= What you should do =
Identify every line in the records below that contains the word "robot", and copy each of those lines.

= Records for this task =

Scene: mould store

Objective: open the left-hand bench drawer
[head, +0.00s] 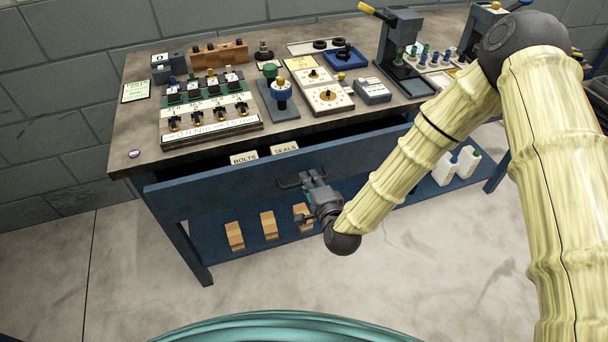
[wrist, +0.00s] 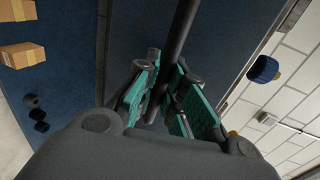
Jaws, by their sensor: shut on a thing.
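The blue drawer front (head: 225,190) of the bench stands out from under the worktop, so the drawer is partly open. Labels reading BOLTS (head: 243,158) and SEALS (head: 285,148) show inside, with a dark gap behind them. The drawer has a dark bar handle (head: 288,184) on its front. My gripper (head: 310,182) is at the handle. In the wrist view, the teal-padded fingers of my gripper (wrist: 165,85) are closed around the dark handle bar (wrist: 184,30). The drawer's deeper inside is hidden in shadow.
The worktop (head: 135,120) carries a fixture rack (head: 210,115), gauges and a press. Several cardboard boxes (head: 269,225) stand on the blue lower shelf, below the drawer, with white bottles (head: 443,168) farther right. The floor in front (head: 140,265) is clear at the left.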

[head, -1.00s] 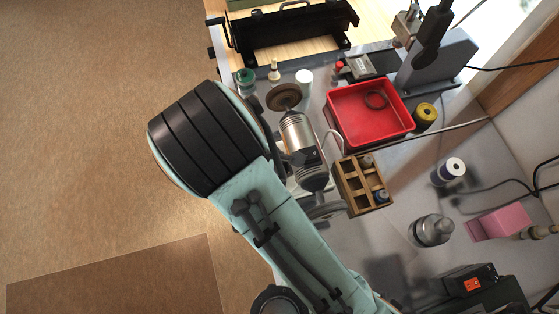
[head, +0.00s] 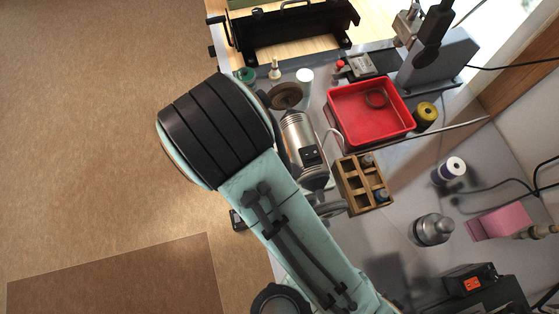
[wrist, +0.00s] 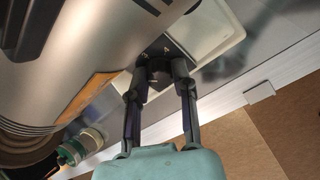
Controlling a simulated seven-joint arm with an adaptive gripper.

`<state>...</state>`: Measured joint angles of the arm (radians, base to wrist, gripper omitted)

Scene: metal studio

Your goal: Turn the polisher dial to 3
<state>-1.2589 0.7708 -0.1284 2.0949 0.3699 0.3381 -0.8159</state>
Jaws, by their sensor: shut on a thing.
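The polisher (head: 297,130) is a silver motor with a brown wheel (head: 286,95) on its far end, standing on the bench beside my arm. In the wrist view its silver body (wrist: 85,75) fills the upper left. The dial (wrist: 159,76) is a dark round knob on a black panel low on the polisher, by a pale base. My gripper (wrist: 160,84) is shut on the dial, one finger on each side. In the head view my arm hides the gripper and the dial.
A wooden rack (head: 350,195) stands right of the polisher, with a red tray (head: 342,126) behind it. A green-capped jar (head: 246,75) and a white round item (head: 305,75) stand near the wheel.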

==

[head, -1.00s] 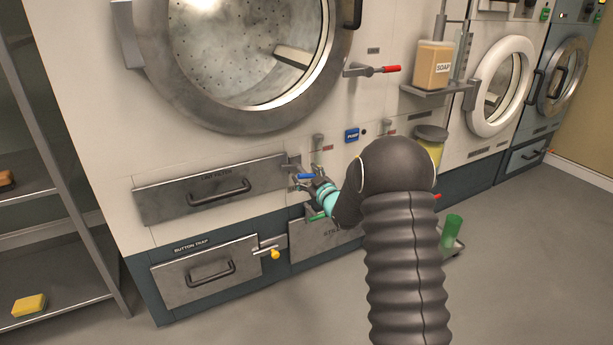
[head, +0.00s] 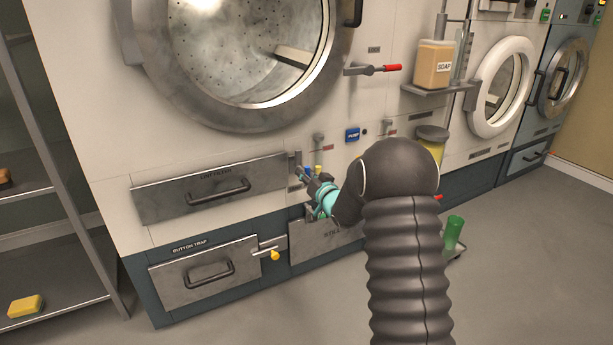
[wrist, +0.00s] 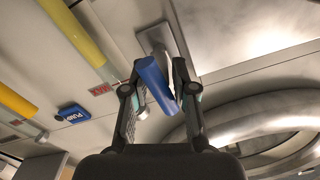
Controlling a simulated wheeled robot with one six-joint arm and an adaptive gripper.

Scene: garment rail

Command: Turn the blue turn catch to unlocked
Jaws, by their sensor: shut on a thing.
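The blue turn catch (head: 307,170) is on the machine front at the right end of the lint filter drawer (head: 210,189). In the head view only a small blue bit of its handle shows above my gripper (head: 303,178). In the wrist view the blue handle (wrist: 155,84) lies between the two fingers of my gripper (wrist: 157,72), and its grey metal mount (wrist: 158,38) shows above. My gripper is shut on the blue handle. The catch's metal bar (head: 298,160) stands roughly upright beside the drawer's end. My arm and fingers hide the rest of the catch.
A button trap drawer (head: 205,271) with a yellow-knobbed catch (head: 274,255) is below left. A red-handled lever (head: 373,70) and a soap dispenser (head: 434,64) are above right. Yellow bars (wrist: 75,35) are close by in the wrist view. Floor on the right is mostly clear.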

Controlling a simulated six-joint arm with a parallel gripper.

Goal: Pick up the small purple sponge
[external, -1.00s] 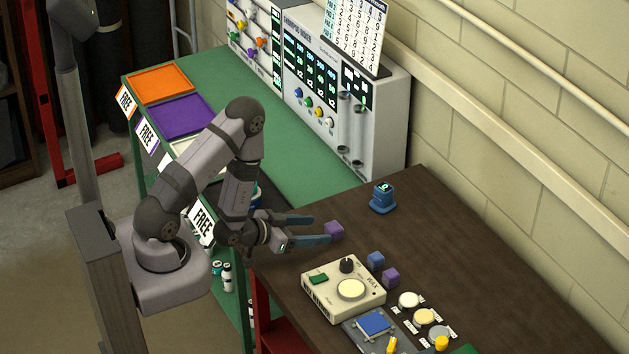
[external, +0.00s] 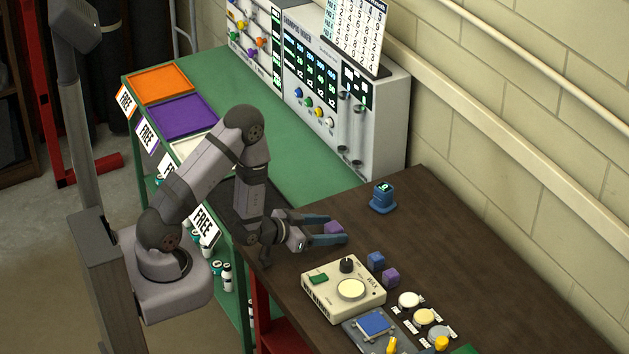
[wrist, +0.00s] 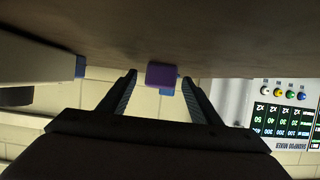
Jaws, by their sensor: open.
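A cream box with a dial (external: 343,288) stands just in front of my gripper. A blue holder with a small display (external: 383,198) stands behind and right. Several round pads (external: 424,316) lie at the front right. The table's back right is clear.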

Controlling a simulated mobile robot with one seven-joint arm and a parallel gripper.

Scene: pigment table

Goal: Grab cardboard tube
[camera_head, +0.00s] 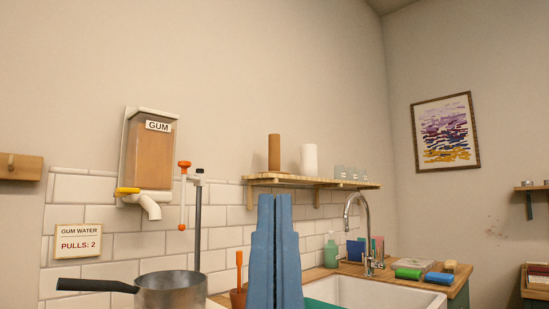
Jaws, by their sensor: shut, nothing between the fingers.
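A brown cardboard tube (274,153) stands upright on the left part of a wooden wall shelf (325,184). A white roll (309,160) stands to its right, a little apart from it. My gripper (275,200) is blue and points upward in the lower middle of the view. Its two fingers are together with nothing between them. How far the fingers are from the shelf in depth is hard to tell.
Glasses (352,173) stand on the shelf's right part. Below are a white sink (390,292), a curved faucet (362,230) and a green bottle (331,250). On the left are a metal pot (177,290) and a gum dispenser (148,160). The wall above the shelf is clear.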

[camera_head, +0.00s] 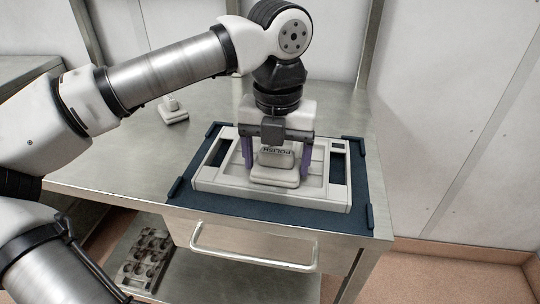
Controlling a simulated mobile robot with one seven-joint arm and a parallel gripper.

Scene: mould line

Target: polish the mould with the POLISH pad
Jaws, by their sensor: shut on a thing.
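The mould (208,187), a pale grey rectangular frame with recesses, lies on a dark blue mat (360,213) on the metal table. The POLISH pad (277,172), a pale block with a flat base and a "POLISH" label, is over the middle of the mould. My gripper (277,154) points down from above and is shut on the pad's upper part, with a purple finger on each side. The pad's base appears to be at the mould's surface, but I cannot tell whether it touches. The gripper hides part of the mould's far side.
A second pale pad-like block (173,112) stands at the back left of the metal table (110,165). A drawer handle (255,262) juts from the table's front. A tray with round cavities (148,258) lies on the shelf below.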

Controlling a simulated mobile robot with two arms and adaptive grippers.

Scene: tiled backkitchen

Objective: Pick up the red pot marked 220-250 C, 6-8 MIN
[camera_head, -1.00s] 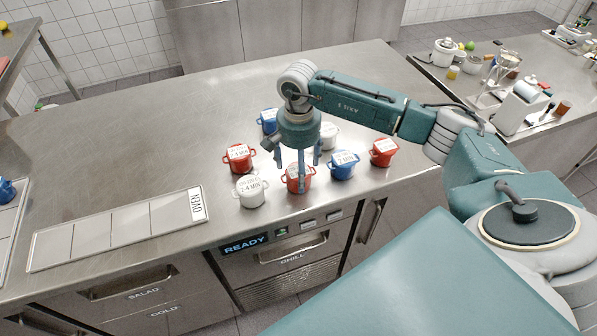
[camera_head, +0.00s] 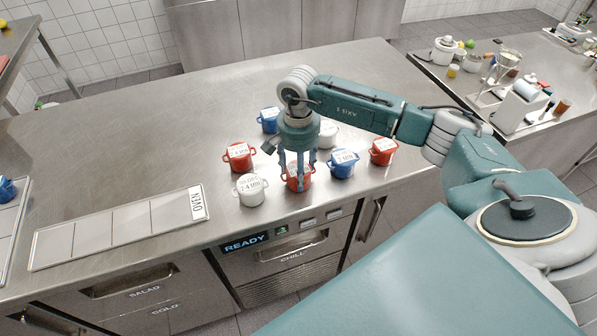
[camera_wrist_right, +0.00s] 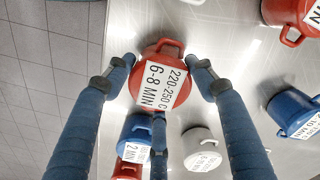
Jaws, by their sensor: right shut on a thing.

= Answer below =
Controlling a simulated wheeled robot with one six-joint arm and an adaptive gripper.
Controlling a simulated mobile robot with one seven-joint arm and a parallel gripper.
Controlling a simulated mobile robot with one seven-joint arm and a parallel gripper.
Controlling a simulated mobile robot with two arms and adaptive grippers.

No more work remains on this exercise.